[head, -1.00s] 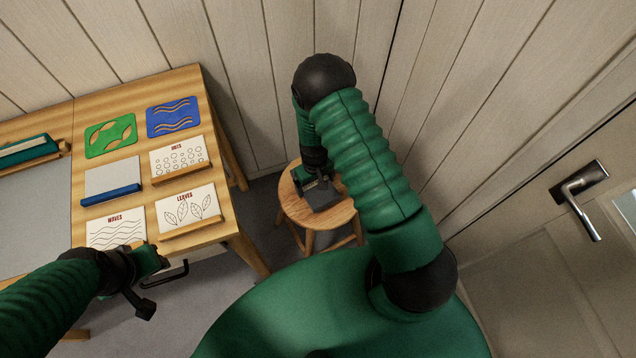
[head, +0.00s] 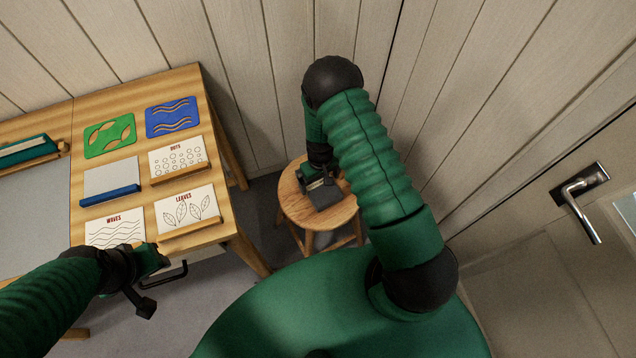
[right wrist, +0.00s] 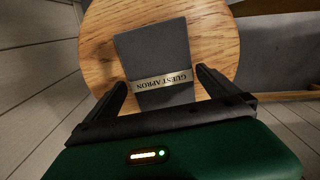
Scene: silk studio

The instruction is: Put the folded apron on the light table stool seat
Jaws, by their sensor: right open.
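The folded apron (right wrist: 155,52) is a dark grey bundle with a pale band reading "GUEST APRON". It lies flat on the round wooden stool seat (right wrist: 104,50) in the right wrist view. In the head view the apron (head: 325,195) shows on the stool (head: 297,209), partly behind my right gripper (head: 312,181). In the right wrist view my right gripper (right wrist: 166,92) is open, its two fingers apart near the band end of the apron. My left gripper (head: 150,280) is near the table's front edge; its jaws are not clear.
A wooden table (head: 130,172) at left holds pattern cards, a green tile (head: 109,136) and a blue tile (head: 172,117). Panelled walls stand close behind and to the right of the stool. A door handle (head: 580,200) is at far right.

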•••••

EXERCISE BRIEF: Retype the whole listing exactly and leave the pictures out.

SOLVED PROBLEM:
[head, -1.00s] 
[head, +0.00s] 
[right wrist, +0.00s] 
Scene: silk studio

The instruction is: Put the folded apron on the light table stool seat
Jaws, by their sensor: right open.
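The folded apron (right wrist: 155,52) is a dark grey bundle with a pale band reading "GUEST APRON". It lies flat on the round wooden stool seat (right wrist: 104,50) in the right wrist view. In the head view the apron (head: 325,195) shows on the stool (head: 297,209), partly behind my right gripper (head: 312,181). In the right wrist view my right gripper (right wrist: 166,92) is open, its two fingers apart near the band end of the apron. My left gripper (head: 150,280) is near the table's front edge; its jaws are not clear.
A wooden table (head: 130,172) at left holds pattern cards, a green tile (head: 109,136) and a blue tile (head: 172,117). Panelled walls stand close behind and to the right of the stool. A door handle (head: 580,200) is at far right.

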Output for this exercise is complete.